##### Stored data #####

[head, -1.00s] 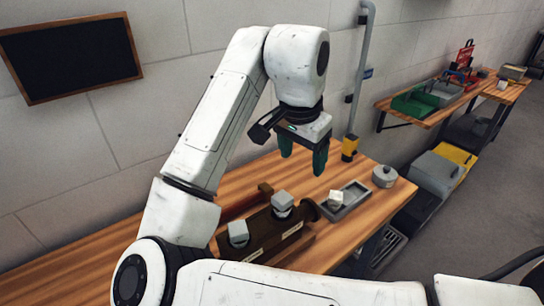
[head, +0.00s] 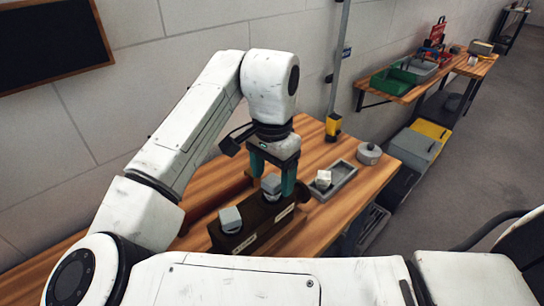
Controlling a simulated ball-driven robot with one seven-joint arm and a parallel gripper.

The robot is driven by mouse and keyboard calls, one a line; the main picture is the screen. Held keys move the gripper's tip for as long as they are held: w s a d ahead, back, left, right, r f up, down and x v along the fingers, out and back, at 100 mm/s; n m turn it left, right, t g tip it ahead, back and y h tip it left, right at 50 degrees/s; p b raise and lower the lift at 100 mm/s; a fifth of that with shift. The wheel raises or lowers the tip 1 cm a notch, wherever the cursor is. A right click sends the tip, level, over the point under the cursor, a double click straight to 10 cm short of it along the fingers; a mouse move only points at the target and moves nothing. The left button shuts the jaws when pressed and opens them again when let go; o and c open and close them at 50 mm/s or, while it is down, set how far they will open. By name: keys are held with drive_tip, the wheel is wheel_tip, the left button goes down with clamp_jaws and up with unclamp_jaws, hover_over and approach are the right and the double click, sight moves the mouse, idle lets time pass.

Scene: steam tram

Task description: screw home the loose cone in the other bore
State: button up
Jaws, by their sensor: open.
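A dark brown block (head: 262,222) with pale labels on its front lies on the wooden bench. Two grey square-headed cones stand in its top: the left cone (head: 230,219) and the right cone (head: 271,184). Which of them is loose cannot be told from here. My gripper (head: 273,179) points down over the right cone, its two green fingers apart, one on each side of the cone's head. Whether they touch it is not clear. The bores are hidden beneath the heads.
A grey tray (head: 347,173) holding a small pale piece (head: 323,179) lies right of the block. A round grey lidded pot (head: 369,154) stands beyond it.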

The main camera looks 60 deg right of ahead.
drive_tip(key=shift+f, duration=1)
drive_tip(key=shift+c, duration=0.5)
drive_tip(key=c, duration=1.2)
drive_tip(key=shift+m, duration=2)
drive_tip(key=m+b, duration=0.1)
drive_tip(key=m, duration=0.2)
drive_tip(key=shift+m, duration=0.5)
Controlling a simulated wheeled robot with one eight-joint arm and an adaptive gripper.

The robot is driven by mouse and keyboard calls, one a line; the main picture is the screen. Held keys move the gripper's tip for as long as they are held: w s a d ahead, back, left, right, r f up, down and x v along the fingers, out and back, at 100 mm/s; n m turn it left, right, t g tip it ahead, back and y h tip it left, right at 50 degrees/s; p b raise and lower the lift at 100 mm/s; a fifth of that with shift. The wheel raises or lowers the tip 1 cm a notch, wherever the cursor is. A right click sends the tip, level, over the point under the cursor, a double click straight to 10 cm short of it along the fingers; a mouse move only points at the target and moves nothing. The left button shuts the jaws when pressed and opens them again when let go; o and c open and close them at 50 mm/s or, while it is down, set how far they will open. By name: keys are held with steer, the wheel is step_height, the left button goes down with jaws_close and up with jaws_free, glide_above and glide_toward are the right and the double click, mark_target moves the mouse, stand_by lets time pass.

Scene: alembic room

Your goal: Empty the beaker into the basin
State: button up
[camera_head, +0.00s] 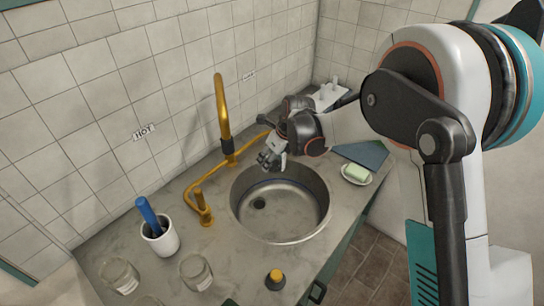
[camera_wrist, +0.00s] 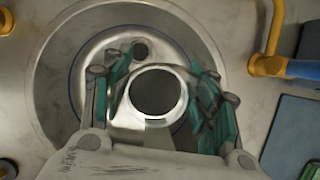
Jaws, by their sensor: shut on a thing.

#####

**Written instruction:** Starting at the line containing "Your goal: Empty the beaker into the basin", write out each line through the last one in the listing above, inclusive, and nothing else. Pictures are excluded from the copy.

**Solution to the problem:**
Your goal: Empty the beaker into the basin
State: button up
[camera_head, +0.00s] 
[camera_wrist, +0.00s] 
Jaws, by their sensor: shut on a thing.

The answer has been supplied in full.